** start **
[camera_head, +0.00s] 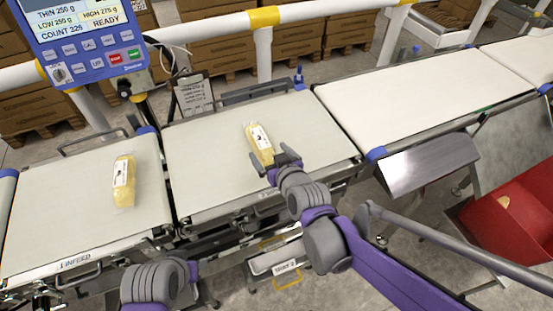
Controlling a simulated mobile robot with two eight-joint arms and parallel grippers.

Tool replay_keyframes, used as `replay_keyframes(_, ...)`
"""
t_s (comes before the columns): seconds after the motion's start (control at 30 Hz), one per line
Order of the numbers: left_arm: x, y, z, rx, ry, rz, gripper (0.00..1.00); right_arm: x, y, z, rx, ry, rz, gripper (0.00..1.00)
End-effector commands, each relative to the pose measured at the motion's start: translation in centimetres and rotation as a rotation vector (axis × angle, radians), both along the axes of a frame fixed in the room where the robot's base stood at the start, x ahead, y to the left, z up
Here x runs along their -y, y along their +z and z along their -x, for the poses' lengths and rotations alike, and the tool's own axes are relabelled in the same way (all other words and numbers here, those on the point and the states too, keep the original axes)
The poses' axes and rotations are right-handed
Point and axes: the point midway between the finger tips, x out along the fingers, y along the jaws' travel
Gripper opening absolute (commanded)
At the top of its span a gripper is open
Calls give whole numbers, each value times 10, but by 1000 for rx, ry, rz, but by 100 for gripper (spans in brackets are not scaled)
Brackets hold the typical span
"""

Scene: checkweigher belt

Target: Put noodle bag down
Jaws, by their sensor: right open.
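A yellow noodle bag (261,143) with a white label lies on the middle belt section (205,160). My right gripper (270,162) is at the near end of this bag, its fingers open and low over the belt. One finger is close to the bag's near left side and the other is to its right; I cannot tell whether they touch it. A second noodle bag (124,181) lies on the infeed belt (50,205) at the left. Part of my left arm shows at the bottom left, but its gripper is out of view.
A blue control panel (88,38) stands behind the belts at the upper left. The right belt section (420,90) is empty. A red bin (515,222) holding a yellowish item is at the far right, beside a metal chute (430,163). Boxes stand on pallets behind the railing.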

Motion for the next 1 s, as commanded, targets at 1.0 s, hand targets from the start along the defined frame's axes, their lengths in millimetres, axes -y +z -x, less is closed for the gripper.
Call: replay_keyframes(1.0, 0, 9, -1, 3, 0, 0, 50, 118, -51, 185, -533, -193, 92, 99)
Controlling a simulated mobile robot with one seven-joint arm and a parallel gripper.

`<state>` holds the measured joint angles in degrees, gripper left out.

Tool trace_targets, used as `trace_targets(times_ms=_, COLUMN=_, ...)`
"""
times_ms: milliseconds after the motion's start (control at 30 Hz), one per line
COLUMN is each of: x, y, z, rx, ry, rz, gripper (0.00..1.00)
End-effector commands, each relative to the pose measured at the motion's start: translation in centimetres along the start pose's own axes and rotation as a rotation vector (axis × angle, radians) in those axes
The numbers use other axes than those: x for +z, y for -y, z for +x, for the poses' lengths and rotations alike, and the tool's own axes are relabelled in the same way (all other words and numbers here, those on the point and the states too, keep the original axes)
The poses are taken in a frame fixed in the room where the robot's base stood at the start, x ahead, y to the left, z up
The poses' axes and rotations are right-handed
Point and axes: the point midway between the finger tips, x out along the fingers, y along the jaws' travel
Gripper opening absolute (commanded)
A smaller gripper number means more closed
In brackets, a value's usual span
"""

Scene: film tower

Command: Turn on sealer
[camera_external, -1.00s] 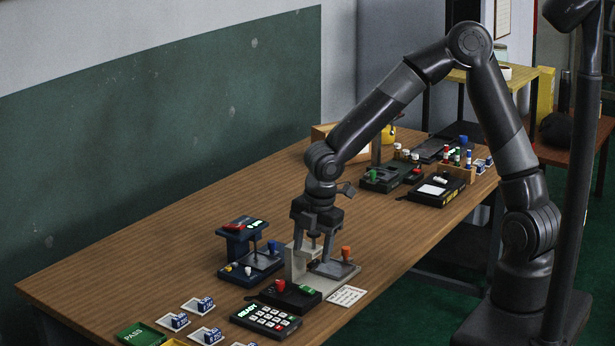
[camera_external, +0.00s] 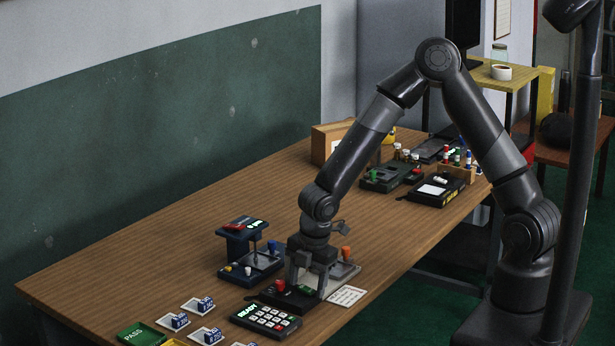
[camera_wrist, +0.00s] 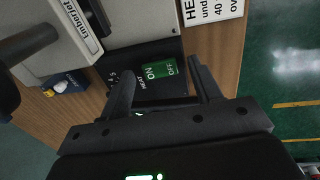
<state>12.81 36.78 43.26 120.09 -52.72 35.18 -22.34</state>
** end **
• [The problem]
Pictures are not part of the copy; output everything else in the records exactly.

• [Written response]
[camera_head, +0.00s] 
Controlling a simulated mobile robot with two eight-joint arms and parallel grippers.

Tool replay_keyframes, used as `replay_keyframes(_, ...)`
"""
t_s (comes before the columns): seconds after the motion's start (control at 30 Hz), one per line
Order of the numbers: left_arm: x, y, z, rx, ry, rz, gripper (0.00..1.00); right_arm: x, y, z, rx, ry, rz, gripper (0.00..1.00)
End-effector commands, each relative to the pose measured at the motion's start: translation in centimetres and rotation as a rotation vector (axis × angle, radians), both along the axes of a frame fixed in the room where the robot's base stood at the start, x ahead, y to the left, z up
Here x runs along their -y, y along their +z and z along their -x, for the poses' lengths and rotations alike, and the tool's own axes are relabelled in the same way (all other words and numbers here, those on the point and the states too, keep the original axes)
The poses' axes and rotations are right-handed
Point and axes: the point midway between the finger tips, x out along the fingers, y along the jaws' travel
Gripper opening absolute (commanded)
At the top of its span a gripper is open
Calls give whole numbers, each value times 10, but by 1000 for rx, ry, rz, but by 100 for gripper (spans in brackets are not scaled)
Brackets hold the typical span
"""

Scene: checkweigher belt

Target: Put noodle bag down
Jaws, by their sensor: right open.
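A yellow noodle bag (261,143) with a white label lies on the middle belt section (205,160). My right gripper (270,162) is at the near end of this bag, its fingers open and low over the belt. One finger is close to the bag's near left side and the other is to its right; I cannot tell whether they touch it. A second noodle bag (124,181) lies on the infeed belt (50,205) at the left. Part of my left arm shows at the bottom left, but its gripper is out of view.
A blue control panel (88,38) stands behind the belts at the upper left. The right belt section (420,90) is empty. A red bin (515,222) holding a yellowish item is at the far right, beside a metal chute (430,163). Boxes stand on pallets behind the railing.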

Motion for the next 1 s, as commanded, targets at 1.0 s, hand targets from the start along the defined frame's axes, their lengths in millimetres, axes -y +z -x, less is closed for the gripper.
Call: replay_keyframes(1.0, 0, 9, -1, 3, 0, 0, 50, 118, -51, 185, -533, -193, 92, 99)
Controlling a simulated mobile robot with one seven-joint arm and a parallel gripper.

`<state>` holds the measured joint angles in degrees, gripper left out.

Tool trace_targets, used as `trace_targets(times_ms=_, COLUMN=_, ...)`
"""
times_ms: milliseconds after the motion's start (control at 30 Hz), one per line
COLUMN is each of: x, y, z, rx, ry, rz, gripper (0.00..1.00)
End-effector commands, each relative to the pose measured at the motion's start: translation in centimetres along the start pose's own axes and rotation as a rotation vector (axis × angle, radians) in those axes
The numbers use other axes than those: x for +z, y for -y, z for +x, for the poses' lengths and rotations alike, and the tool's own axes are relabelled in the same way (all other words and numbers here, those on the point and the states too, keep the original axes)
The poses are taken in a frame fixed in the room where the robot's base stood at the start, x ahead, y to the left, z up
The poses' axes and rotations are right-handed
Point and axes: the point midway between the finger tips, x out along the fingers, y along the jaws' travel
Gripper opening absolute (commanded)
A smaller gripper number means more closed
In brackets, a value's usual span
"""

Scene: film tower

Command: Turn on sealer
[camera_external, -1.00s] 
[camera_external, +0.00s] 
[camera_wrist, +0.00s] 
<state>12.81 36.78 43.26 120.09 -52.72 35.18 -22.34</state>

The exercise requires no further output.